Advanced 7 terms

Privacy Engineering

PII classification, pseudonymisation, GDPR technical implementation (DSAR, right to erasure), consent management, data minimisation, and privacy-by-design vocabulary.

  • PII (Personally Identifiable Information) /piː aɪ aɪ/

    Any data that can identify a specific individual, either directly (name, email, SSN) or in combination with other data. GDPR uses the broader term ‘personal data.’ Engineers must classify, protect, and track PII throughout the data lifecycle.

    "Our data classification policy: Tier 1 PII (directly identifying: name, email, phone, SSN) — encrypted at rest, access logged, 90-day retention max. Tier 2 PII (indirect: IP address, user agent, device ID) — pseudonymised. Tier 3 (non-personal: aggregated counts) — standard storage. Every data field in the schema must have a classification tag."
  • Pseudonymisation /sjuːˌdɒnɪmaɪˈzeɪʃən/

    Replacing identifying information with a pseudonym (e.g., replacing user email with a random UUID) such that the original data can be restored with a separate key. Reduces privacy risk but is not anonymisation — GDPR still applies to pseudonymous data.

    "Analytics events store user_pseudonym (HMAC of user_id with a rotating key) instead of user_id or email. The analytics database can’t be joined back to PII without the HMAC key, which is stored separately. For GDPR deletion requests, we rotate the key for that user, making all historical events permanently unlinkable. This is pseudonymisation, not anonymisation."
  • Data Subject Access Request (DSAR) /ˈdeɪtə ˈsʊbdʒɪkt ˈæksɛs rɪˈkwɛst/

    A formal request from an individual to an organisation to access the personal data held about them — a right under GDPR (Article 15). The organisation must respond within 30 days, providing all personal data in a portable format.

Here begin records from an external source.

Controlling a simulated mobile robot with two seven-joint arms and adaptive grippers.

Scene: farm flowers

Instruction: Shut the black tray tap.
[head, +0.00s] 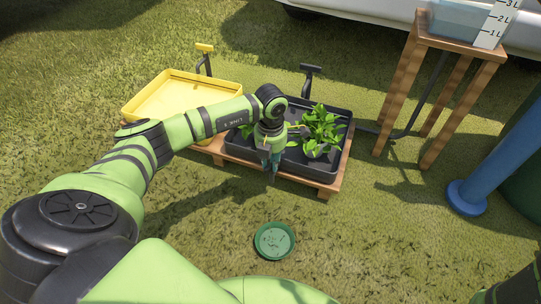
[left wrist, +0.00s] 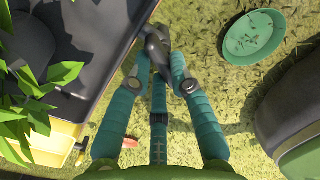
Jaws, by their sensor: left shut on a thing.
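The black tray (head: 233,163) sits on a low wooden stand and holds leafy green plants. My left gripper (head: 272,168) is at the tray's front edge, pointing down. In the left wrist view its teal fingers (left wrist: 160,65) are closed together on a small dark part (left wrist: 155,38) beside the tray wall (left wrist: 85,85). This dark part appears to be the black tray tap; the fingers cover most of it, so its lever angle is unclear. A black T-shaped fitting (head: 310,70) stands behind the tray. My right gripper is not in view.
A yellow tray (head: 180,97) stands to the left, with a yellow-topped fitting (head: 205,48) behind it. A green dish (head: 274,241) lies on the grass in front. A wooden stand (head: 435,42) with a water container (head: 462,18) and a blue post (head: 500,155) are at right.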

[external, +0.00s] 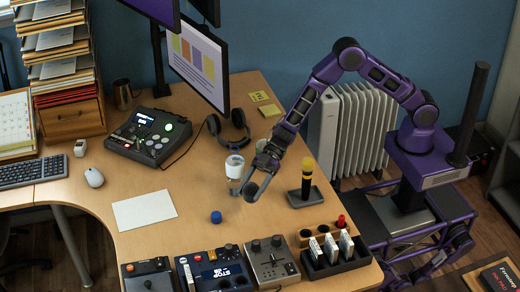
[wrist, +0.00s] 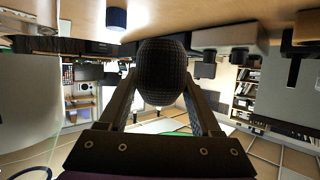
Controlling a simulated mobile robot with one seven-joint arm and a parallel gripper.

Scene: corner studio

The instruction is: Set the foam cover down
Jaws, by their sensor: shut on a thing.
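The foam cover is a dark, rounded piece with a fine mesh texture, large between the two fingers in the wrist view (wrist: 161,70). My gripper (wrist: 158,88) is shut on it, one finger on each side. In the external view my gripper (external: 247,187) is low over the table (external: 190,235), with the dark cover (external: 251,192) at its tips. The cover looks a little above the tabletop, but I cannot tell the exact gap. In the wrist view the table appears at the top.
A small blue cylinder (external: 216,217) stands left of my gripper. A white cup (external: 234,167) is just behind it. Control boxes (external: 214,272) line the front edge. Bare wood lies between.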

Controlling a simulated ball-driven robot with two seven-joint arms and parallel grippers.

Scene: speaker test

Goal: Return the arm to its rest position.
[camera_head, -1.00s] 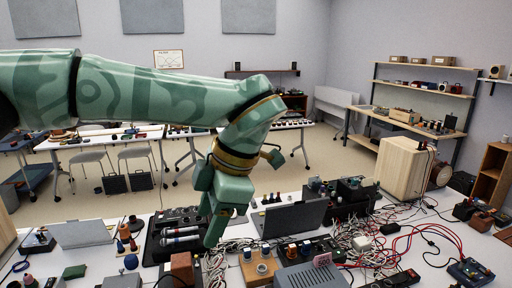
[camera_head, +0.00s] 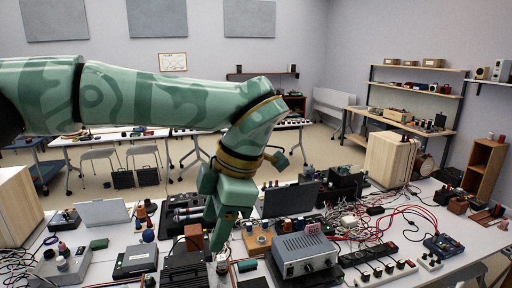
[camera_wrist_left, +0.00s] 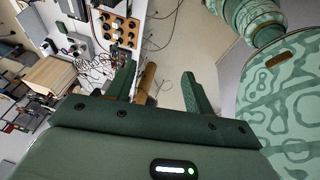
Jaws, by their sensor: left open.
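My left arm comes in from the left in the head view and is patterned green. Its left gripper (camera_head: 222,212) points down above the crowded table (camera_head: 108,237). In the left wrist view the two green fingers of the left gripper (camera_wrist_left: 158,85) stand apart. A brown cylindrical thing shows between them, and I cannot tell whether it is near or far. No object is seen held. My right gripper is in neither view.
The table holds a grey box device (camera_head: 304,254), a dark laptop (camera_head: 290,200), red cables (camera_head: 408,214), a power strip (camera_head: 385,274) and a wooden speaker cabinet (camera_head: 390,160). Another wooden box (camera_head: 18,208) stands at left. Open floor lies behind the table.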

    "We built a DSAR portal: users click ‘Download my data’ and receive a complete export within 24 hours (under the 30-day legal requirement). The export aggregates data from 12 microservices: profile, orders, support tickets, event logs. Each service exposes a /user-data/{user_id} endpoint queried by the DSAR orchestrator."
  • Right to Erasure (Right to be Forgotten) /raɪt tə ɪˈreɪzə/

    GDPR Article 17 right allowing individuals to request deletion of their personal data under specific conditions. Technically challenging: data may be in transactional databases, backups, analytics systems, audit logs, and third-party systems.

    "Our erasure implementation: soft-delete user account, anonymise PII in place (name → ‘Deleted User’, email → hashed), hard-delete after 30 days. Backup retention is 90 days — we note in our privacy policy that backups may contain data for up to 90 days post-erasure request. Audit logs keep user_id only (no PII)."
  • Data Minimisation /ˈdeɪtə ˌmɮnɪmaɪˈzeɪʃən/

    The principle (GDPR Article 5) that only data that is necessary for the specified purpose should be collected and retained. Excess data increases privacy risk, compliance scope, and breach impact.

    "When reviewing the user signup form, we removed date of birth (not needed for our service), full address (we only need country for tax), and phone number (we had SMS 2FA but switched to TOTP). Each field removed reduces our data scope, our breach surface, and our GDPR compliance obligations."
  • Consent Signal / Consent Receipt /kənˈsɛnt ˈsɪnəl/

    A consent signal records that a user gave consent for a specific purpose (marketing, analytics, third-party sharing) with a timestamp, IP, and the exact consent text presented. A consent receipt is the record returned to the user confirming what was agreed.

    "Our consent management platform records each consent: user_id, purpose_id, consent_text_version, timestamp, ip_address, opt_in_method. When a user revokes consent for analytics, the signal is propagated to the analytics pipeline within 24 hours and stored events from that user stop being processed. The audit trail demonstrates GDPR compliance."
  • DPIA (Data Protection Impact Assessment) /diː piː aɪ eɪ/

    A process to identify and minimise privacy risks before implementing a high-risk data processing activity. Required under GDPR for large-scale processing of sensitive data, systematic monitoring, or new technology that might impact individuals’ rights.

    "Before building the employee location tracking feature, the DPO required a DPIA. The assessment identified risks: excessive data granularity (resolved by coarsening to city-level), undefined retention (resolved by 30-day limit), third-party access (rejected). The DPIA documented the risks, mitigations, and approvals before development started."